Mit "jeder ein Stück Kuchen" hatte der nie zu tun.
Ich habe vorher auch noch nie davon gehört dass jemand diese Redewendung so gebraucht.
Ehrlich gesagt klingt das ein wenig erfunden. Ich traue das irgendwie keinem erwachsenen Menschen zu. 😅
Es ist nicht "jeder Nazi spruch" verboten. Die liste ist genau definiert und einsehbar. Und wenn man auf eine öffentlichen veranstaltung mit dem Publikum die Losung der SA sagt muss man sich über entsprechende folgen nicht wundern.
Es wäre natürlich möglich das weder Höcke noch seine korrekturleser in Geschichte aufgepasst haben, es kann aber auch gut sein das er absichtlich provoziert und versucht so weit wie möglich zu gehen.
Das was du hier machst nennt man übrigens "Falsches Dilemma" und gehört zu den Scheinargumenten.
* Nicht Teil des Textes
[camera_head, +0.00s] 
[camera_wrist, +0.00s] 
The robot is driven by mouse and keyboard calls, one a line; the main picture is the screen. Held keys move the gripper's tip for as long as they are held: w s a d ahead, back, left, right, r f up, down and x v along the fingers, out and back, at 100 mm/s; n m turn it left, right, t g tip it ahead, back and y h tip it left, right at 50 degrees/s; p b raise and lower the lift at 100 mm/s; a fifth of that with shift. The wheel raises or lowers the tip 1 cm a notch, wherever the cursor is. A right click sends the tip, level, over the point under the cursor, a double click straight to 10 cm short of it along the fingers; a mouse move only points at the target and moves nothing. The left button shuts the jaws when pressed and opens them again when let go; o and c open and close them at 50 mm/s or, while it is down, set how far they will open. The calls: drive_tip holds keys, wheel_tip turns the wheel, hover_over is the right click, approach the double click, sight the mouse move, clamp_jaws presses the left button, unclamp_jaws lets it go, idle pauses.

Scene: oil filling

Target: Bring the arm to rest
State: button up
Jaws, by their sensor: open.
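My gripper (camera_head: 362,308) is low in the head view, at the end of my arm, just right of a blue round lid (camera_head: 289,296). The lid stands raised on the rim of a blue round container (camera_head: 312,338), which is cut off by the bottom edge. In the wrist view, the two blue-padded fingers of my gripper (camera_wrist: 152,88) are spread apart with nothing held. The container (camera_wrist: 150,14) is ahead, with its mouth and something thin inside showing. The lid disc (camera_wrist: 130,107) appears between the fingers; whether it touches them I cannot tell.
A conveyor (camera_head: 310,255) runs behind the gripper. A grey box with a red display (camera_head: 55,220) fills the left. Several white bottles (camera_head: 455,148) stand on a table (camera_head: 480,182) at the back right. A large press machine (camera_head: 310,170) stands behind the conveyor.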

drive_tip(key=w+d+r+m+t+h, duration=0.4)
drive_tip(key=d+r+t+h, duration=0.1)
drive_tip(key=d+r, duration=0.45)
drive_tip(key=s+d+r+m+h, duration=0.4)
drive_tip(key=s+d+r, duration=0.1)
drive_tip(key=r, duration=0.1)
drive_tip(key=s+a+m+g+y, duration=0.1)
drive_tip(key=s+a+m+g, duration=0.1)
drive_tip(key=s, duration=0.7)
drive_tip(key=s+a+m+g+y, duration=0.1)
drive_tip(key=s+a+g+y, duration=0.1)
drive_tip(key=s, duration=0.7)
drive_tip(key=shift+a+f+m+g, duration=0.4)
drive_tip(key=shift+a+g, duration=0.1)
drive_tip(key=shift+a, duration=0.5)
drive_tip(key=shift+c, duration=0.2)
Höcke als Geschichtsleherer und Mitglied einer rechtsextremen Partei? Unwahrscheinlich
Das weiß ich auch. Aber es ist ein Begriff aus dem Strafrecht der Antike. Nicht so positiv besetzt wie er von geschichtsvergessenen Menschen benutzt wird. Mit "jeder ein Stück Kuchen" hatte der nie zu tun.